Je reviens à l'invention de Guillotin. M. Sanson nous fit observer curieusement chaque détail de la machine, et les jumelles, et les poteaux, et la bascule, et le couteau, chef-d'œuvre de serrurerie, masse effroyable de plus de trente kilogrammes, acquérant par la vitesse de sa chute, en vertu de la loi du carré des distances, un poids presque incalculable. Tout était bien établi, bien soigneusement peint en rouge, pour que le sang n'y parût pas, comme sur la pourpre, et surtout, ce qui est l'essentiel, construit en vieux chêne, en chêne de vingt ans, dont MM. de Paris ont toujours ample provision chez eux pour les occasions semblables. Le chêne nouveau joue, comme tout ce qui est jeune, et c'est non-seulement un défaut capital, mais il est arrivé fort souvent que d'horribles tragédies s'en sont suivies. A telles constructions il faut donc de vieux chêne pour matériaux. […]
Cette expertise faite, il restait une dernière et plus décisive épreuve, celle du fonctionnement de la machine même.
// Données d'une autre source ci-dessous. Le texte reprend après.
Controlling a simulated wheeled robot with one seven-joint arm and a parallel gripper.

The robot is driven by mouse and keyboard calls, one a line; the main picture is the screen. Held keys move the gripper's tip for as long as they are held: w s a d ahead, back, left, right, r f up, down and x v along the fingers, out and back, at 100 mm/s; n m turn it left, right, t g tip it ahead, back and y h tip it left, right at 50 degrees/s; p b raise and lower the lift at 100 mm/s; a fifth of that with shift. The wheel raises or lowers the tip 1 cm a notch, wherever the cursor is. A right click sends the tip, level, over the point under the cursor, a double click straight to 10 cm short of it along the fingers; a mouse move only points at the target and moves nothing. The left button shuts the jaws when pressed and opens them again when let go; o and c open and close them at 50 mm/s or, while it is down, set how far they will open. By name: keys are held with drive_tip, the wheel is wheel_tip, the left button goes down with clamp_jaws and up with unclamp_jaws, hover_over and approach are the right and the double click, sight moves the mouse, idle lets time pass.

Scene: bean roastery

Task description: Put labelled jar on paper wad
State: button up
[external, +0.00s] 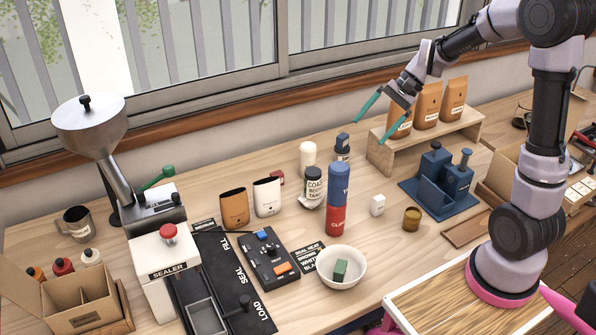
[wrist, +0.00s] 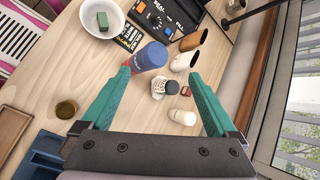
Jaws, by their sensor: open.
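The labelled jar (external: 313,188), white with a dark lid and printed label, stands upright on the table behind the blue and red cylinder. It also shows in the wrist view (wrist: 164,88), between my fingers in the picture but well beyond them. A small white piece (external: 377,205) lies on the table right of the cylinder; I cannot tell whether it is the paper wad. I cannot make it out in the wrist view, where my left finger may hide it. My gripper (external: 377,127) is open and empty, high above the back of the table; its green fingers also show in the wrist view (wrist: 159,75).
The tall blue and red cylinder (external: 337,200) stands close to the jar, with a white canister (external: 308,158) behind. A white bowl (external: 343,280) holds a green block. A brown cup (external: 412,218) and blue holder (external: 437,180) stand right. Bare table lies around the white piece.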

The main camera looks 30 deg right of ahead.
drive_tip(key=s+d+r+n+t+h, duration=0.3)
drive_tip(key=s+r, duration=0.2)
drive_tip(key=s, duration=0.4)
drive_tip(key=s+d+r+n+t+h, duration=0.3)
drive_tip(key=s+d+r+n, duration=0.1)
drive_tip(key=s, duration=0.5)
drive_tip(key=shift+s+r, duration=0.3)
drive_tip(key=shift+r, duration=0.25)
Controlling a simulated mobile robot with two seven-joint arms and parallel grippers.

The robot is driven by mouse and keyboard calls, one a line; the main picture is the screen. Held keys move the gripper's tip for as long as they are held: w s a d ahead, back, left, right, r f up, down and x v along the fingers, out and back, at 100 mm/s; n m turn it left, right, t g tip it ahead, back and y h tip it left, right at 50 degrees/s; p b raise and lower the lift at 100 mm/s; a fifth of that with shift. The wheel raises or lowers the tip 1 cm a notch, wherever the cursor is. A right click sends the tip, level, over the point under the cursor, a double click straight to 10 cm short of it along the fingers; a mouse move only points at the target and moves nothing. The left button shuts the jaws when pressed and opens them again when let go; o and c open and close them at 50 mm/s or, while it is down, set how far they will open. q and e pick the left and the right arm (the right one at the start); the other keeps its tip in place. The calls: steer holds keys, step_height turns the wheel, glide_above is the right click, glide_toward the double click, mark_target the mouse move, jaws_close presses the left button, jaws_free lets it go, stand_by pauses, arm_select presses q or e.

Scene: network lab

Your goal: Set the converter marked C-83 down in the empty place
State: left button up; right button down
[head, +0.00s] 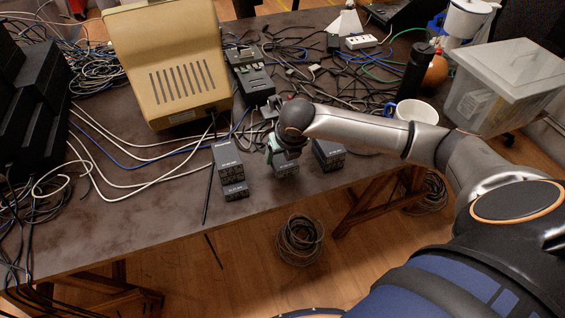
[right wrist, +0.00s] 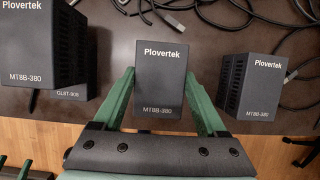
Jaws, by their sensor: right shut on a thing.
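My right gripper (head: 283,158) is shut on a dark grey box-shaped converter (right wrist: 160,85), its green fingers on either side. The held converter's face reads "Plovertek MT8B-380"; I see no C-83 mark. In the head view the held converter (head: 287,171) is mostly hidden by the gripper, at the table's front edge. I cannot tell whether the held one touches the table.
The table (head: 150,220) is bare at its front left. A beige monitor (head: 170,65) and a dark device (head: 253,82) stand behind. Cables (head: 320,80) tangle at the back. A white mug (head: 415,111), black bottle (head: 418,68) and clear bin (head: 500,85) are to the right.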

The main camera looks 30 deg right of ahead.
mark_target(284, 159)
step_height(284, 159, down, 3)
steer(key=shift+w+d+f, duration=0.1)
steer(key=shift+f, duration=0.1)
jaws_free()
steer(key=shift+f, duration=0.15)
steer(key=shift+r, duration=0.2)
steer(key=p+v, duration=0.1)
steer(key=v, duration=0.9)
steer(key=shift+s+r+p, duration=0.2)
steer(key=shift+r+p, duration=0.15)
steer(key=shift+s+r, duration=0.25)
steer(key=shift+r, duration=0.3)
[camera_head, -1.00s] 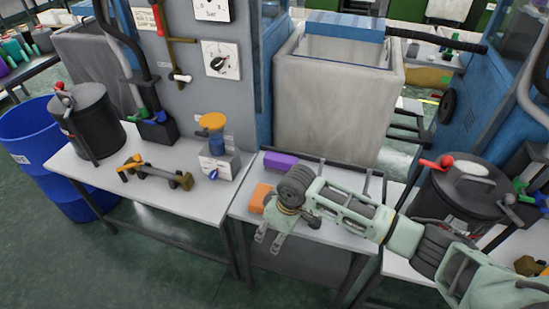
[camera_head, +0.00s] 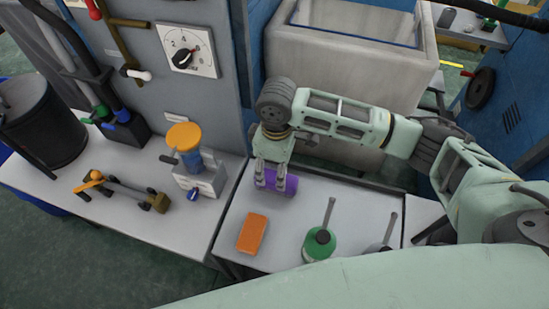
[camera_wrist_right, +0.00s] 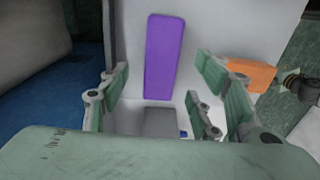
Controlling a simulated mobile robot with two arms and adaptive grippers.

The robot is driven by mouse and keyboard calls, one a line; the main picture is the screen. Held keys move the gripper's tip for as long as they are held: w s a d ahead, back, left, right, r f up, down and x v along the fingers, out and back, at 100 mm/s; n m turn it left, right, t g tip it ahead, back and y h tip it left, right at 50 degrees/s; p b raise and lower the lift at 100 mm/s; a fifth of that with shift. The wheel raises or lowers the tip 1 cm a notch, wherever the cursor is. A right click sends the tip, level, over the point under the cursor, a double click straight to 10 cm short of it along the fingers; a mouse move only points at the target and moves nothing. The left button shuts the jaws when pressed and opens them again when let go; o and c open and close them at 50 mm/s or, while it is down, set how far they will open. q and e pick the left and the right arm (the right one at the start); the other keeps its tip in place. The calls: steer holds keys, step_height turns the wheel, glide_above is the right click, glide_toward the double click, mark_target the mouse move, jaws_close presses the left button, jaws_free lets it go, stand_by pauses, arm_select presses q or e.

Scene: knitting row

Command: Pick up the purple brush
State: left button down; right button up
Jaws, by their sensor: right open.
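The purple brush (camera_head: 277,182) lies on the light grey table (camera_head: 290,222) near its back edge, partly hidden by my right gripper in the head view. My right gripper (camera_head: 272,186) is open and points down over the brush. In the right wrist view, the brush (camera_wrist_right: 164,58) is a long purple block beyond the open fingers (camera_wrist_right: 160,95), lined up roughly between them. I see no finger closed on it. My left gripper is not in view.
An orange block (camera_head: 252,233) lies in front of the brush. A green-based tool with a handle (camera_head: 319,243) stands to the right. A tool with an orange top (camera_head: 184,137) stands on the left table. A large grey bin (camera_head: 345,70) is behind.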

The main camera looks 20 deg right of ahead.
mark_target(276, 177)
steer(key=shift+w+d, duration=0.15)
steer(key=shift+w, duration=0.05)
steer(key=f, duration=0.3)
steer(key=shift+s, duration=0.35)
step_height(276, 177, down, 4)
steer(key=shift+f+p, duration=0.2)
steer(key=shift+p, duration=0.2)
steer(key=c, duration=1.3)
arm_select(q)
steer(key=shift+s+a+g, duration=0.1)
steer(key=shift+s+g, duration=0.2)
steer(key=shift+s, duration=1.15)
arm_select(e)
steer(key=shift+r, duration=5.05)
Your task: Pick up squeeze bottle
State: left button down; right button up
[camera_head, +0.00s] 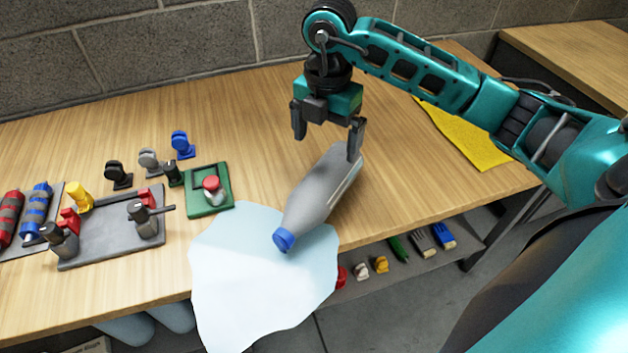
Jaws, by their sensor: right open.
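The squeeze bottle (318,193) is grey with a blue cap. It lies on its side on the wooden table, its cap end over a pale blue cloth and pointing toward the front edge. My right gripper (328,143) is open above the far end of the bottle, fingers pointing down. One finger overlaps the bottle's far end in the picture; I cannot tell if it touches. My left gripper is not in view.
The pale cloth (255,275) hangs over the table's front edge. A grey tray (105,235), a green fixture (222,200) and several small coloured parts stand at left. A yellow cloth (462,135) lies at right. A brick wall (180,45) stands behind.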

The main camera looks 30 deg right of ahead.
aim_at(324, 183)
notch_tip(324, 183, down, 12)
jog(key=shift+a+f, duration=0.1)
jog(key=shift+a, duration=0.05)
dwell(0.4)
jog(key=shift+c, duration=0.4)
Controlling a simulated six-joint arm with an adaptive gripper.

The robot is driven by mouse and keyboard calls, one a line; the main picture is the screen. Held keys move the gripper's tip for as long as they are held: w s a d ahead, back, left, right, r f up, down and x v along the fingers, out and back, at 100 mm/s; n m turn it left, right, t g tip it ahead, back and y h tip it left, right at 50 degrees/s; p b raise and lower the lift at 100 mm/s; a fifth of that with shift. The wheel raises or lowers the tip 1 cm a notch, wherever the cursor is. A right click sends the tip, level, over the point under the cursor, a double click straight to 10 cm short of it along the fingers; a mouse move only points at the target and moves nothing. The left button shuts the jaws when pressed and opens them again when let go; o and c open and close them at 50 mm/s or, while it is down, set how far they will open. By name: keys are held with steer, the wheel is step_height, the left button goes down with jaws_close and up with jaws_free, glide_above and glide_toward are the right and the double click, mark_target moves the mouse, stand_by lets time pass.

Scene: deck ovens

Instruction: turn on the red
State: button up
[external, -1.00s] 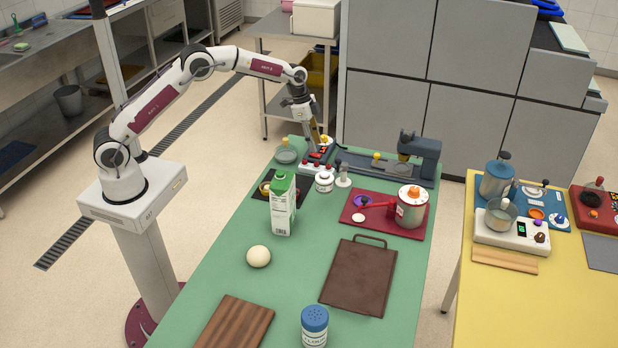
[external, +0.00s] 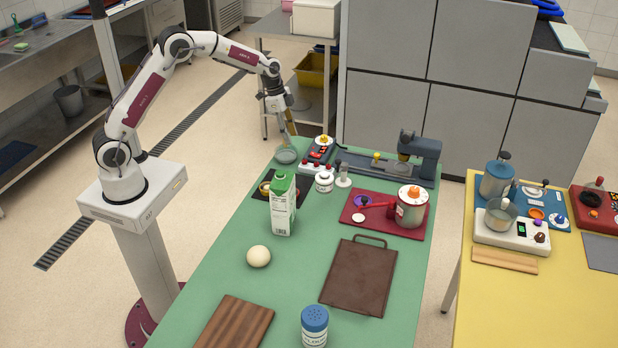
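My gripper (external: 290,130) points down at the far left end of the green table, just above or behind a small glass dish (external: 286,156). Its fingers are too small to tell open from shut. To its right is a dark control box (external: 319,150) with red parts on its face and an orange-and-white knob (external: 324,140) on top. A white strip with red knobs (external: 315,167) is at its front. Whether anything red is on cannot be told.
A milk carton (external: 282,205), a white jar (external: 324,182) and a dark grey machine (external: 420,152) stand nearby. A dough ball (external: 258,256), brown board (external: 360,276) and blue-lidded shaker (external: 315,326) are nearer. A yellow table (external: 560,295) is to the right.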

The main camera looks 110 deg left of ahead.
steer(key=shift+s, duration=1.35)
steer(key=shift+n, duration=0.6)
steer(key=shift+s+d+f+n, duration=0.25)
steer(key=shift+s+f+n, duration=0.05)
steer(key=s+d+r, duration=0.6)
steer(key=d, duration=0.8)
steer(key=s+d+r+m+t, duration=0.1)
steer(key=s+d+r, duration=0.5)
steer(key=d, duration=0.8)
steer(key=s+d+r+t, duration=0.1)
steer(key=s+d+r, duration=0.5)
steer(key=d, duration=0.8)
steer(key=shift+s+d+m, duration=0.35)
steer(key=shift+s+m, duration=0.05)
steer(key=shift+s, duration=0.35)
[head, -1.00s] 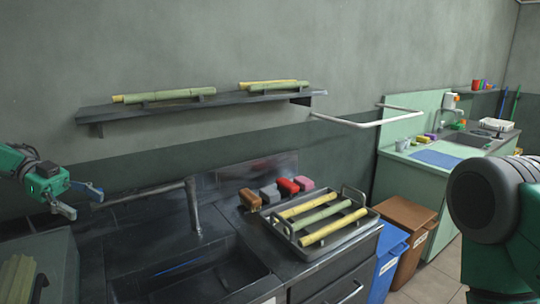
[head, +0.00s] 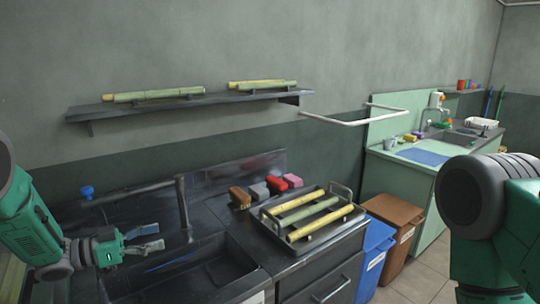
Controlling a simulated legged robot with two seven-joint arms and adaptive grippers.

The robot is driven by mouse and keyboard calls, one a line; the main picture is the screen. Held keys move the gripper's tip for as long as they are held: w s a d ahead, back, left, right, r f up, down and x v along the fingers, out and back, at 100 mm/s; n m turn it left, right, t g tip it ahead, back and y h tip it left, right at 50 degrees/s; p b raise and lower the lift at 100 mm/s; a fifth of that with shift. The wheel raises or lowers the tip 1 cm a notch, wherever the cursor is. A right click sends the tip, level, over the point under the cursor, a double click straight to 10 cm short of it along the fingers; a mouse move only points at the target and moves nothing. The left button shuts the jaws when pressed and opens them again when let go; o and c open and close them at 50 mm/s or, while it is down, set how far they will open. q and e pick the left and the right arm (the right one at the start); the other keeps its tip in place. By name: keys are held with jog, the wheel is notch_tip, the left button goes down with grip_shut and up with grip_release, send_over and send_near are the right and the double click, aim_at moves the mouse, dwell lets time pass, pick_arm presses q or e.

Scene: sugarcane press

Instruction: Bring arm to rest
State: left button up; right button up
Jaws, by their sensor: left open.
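My left gripper (head: 150,238) reaches in from the left over the near left part of the dark sink (head: 210,262). Its two grey fingers are apart and nothing is between them. My right arm (head: 495,215) shows only as a green and dark grey link at the right edge; its gripper is out of view.
A grey tray (head: 338,229) with yellow and green cane pieces stands right of the sink. A tap (head: 182,200) rises behind the sink. A shelf (head: 190,105) with canes is on the wall. Blue (head: 375,240) and brown (head: 392,210) bins stand to the right.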

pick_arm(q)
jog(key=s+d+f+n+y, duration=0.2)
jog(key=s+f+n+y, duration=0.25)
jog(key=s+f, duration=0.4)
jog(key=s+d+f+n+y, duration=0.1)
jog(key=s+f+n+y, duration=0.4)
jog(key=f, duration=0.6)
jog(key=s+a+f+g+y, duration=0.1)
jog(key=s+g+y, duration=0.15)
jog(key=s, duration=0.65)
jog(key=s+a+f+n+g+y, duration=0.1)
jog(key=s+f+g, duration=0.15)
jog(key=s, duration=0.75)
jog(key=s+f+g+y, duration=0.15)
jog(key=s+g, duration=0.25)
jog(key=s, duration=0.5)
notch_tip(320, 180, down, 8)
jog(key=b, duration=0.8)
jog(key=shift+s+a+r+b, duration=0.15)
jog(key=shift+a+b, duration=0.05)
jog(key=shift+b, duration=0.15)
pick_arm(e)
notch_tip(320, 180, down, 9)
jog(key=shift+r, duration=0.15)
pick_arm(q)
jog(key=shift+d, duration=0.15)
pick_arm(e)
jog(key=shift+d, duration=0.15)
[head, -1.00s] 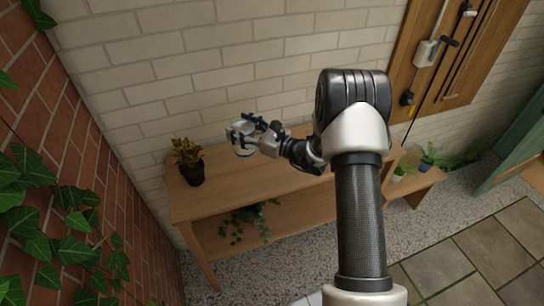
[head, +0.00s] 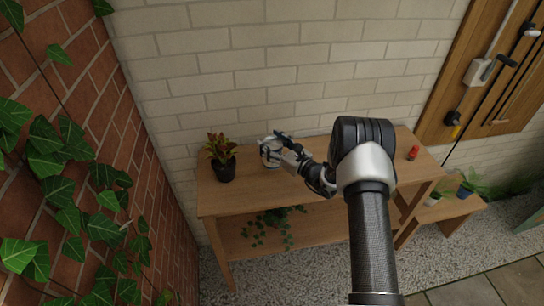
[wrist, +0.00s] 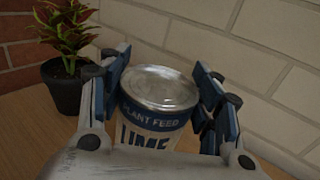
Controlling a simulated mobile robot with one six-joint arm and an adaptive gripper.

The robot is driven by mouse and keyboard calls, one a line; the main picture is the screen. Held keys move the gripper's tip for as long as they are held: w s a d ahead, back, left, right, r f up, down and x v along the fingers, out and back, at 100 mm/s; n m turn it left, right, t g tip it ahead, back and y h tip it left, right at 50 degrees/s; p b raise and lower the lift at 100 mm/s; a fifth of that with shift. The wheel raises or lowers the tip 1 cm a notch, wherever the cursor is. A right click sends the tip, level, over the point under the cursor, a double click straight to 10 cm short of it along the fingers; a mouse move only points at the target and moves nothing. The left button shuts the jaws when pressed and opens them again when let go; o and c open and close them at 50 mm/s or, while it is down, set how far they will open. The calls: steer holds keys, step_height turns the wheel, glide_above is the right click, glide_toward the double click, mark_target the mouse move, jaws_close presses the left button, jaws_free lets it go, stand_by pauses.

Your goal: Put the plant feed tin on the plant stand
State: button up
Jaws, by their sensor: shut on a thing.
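The plant feed tin (wrist: 157,105), white with a blue band and a grey metal lid, is upright between the fingers of my gripper (wrist: 165,105) in the wrist view. My gripper is shut on it, with a finger on each side. In the head view the tin (head: 270,153) and my gripper (head: 274,150) are over the top of the wooden plant stand (head: 240,196), right of the potted plant. I cannot tell whether the tin's base touches the wood.
A red-green plant in a black pot (head: 224,168) stands at the top's left end, close to the tin. A small red object (head: 413,153) is at the right end. A trailing plant (head: 270,228) sits on the lower shelf. A brick wall (head: 300,60) is right behind.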

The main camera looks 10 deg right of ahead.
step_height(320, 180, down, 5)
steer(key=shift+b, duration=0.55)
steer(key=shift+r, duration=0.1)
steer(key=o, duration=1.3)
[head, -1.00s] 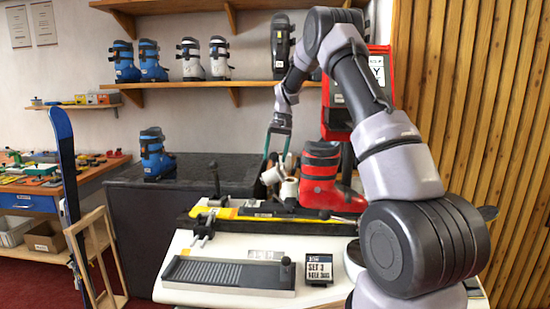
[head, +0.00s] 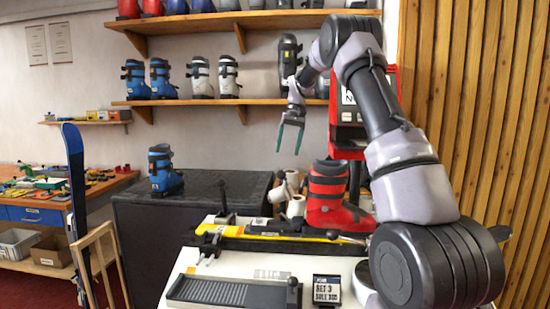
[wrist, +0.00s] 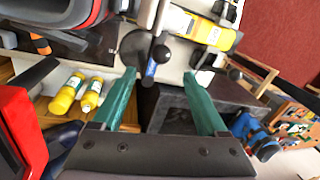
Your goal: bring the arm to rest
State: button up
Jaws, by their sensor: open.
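My gripper (head: 290,138) hangs with its green fingers pointing down, in the air above the back of the white bench (head: 215,262). Its fingers are apart and nothing is between them. The red boot (head: 330,200) stands on the bench below and to the right of it, apart from the fingers. In the wrist view the gripper (wrist: 165,85) shows its two green fingers spread wide. Below them lies the bench with a yellow bar (wrist: 205,28) and a dark round part with a black knob (wrist: 160,54).
A dark cabinet (head: 140,225) with a blue boot (head: 163,170) stands left of the bench. Shelves (head: 190,102) with several boots hang behind the arm. Yellow bottles (wrist: 68,95) show in the wrist view.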

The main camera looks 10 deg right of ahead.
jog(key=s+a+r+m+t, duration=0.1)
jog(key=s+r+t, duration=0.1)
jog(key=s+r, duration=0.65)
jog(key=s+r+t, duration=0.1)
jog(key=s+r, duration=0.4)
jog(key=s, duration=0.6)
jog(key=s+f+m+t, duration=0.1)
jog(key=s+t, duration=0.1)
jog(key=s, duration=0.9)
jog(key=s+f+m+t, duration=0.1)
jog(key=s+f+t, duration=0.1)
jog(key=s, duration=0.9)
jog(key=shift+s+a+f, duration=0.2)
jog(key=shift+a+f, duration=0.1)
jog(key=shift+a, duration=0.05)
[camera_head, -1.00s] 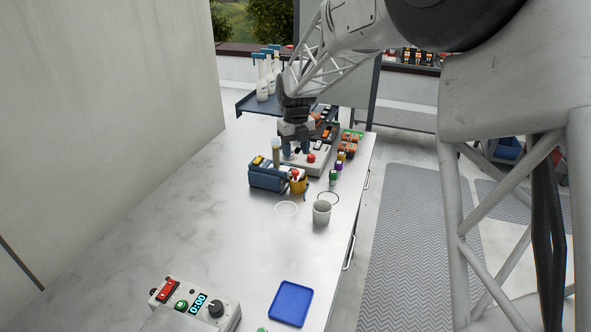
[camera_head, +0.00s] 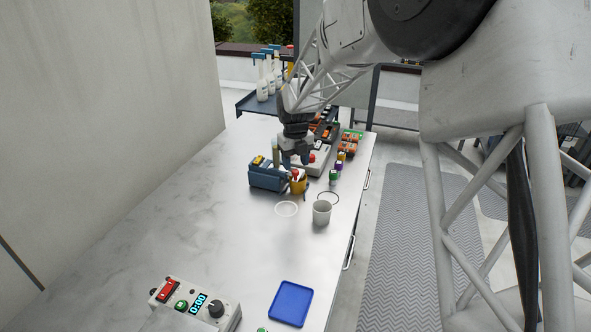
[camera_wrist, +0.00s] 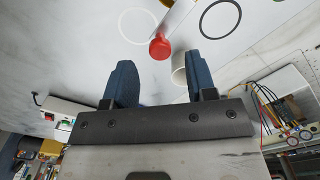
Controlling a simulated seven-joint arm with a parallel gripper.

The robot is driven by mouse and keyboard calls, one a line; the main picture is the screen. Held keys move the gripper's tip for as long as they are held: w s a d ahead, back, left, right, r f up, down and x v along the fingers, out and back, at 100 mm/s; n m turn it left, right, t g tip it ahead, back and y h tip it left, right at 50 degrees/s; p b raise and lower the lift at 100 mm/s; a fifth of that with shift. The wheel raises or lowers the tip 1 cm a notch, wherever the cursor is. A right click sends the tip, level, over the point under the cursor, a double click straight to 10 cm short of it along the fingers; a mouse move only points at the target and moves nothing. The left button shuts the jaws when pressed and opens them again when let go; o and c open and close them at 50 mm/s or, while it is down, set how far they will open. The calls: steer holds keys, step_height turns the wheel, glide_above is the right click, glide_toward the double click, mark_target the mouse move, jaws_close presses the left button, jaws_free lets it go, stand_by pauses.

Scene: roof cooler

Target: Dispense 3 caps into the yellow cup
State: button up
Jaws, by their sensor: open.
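The yellow cup (camera_head: 298,187) stands on the metal worktop beside a blue holder (camera_head: 267,177), with a red-topped thing (camera_head: 296,174) at its mouth. My gripper (camera_head: 295,162) is open and hangs just above and behind them, close to the holder. In the wrist view my gripper (camera_wrist: 162,82) has its two dark blue fingers apart with nothing clasped. A red end (camera_wrist: 159,47) on a pale shaft shows just beyond the gap between the fingertips. Cap contents cannot be seen.
A white ring (camera_head: 286,209) and a dark ring (camera_head: 328,198) mark the worktop. Small capped vials (camera_head: 338,167) stand along the right edge. A white box with a red button (camera_head: 312,158) stands behind. A timer box (camera_head: 197,303) and blue tray (camera_head: 290,303) are near; the middle is clear.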

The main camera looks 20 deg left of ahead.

Il y a pour cela des épreuves pratiques et consacrées par l'habitude. D'abord on introduit dans le fatal guichet des bottes de paille très-serrées, présentant à peu près le "volume d'usage". Si elles sont coupées nettement, on peut être certain que... Puis, si l'on veut pousser plus loin l'expérience (ce qui eut lieu en notre honneur), on présente au biseau homicide un malheureux mouton vivant, innocent des crimes humains, un agneau sans tache, dont le col, garni d'une épaisse toison, n'en est pas moins tranché avec une précision effrayante par le fer tombant comme la foudre, et comme elle grondant avec un bruit sinistre, qu'une fois perçu, l'oreille, fût-ce au bout d'un siècle, discernerait entre dix mille.
Ce simulacre de tragédie, cette répétition d'une pièce dont l'acteur principal ne joue jamais qu'une fois, ne laissèrent pas de nous causer certain petit frisson à tous. La machine, vue et approuvée, fut expédiée pour Alger. »
* Les bois de justice étaient conservés, vers cette époque, dans une remise située près du canal Saint-Martin. Par la suite, Sanson a installé la guillotine dans une autre remise sise au 83 de la rue du faubourg Saint-Jacques.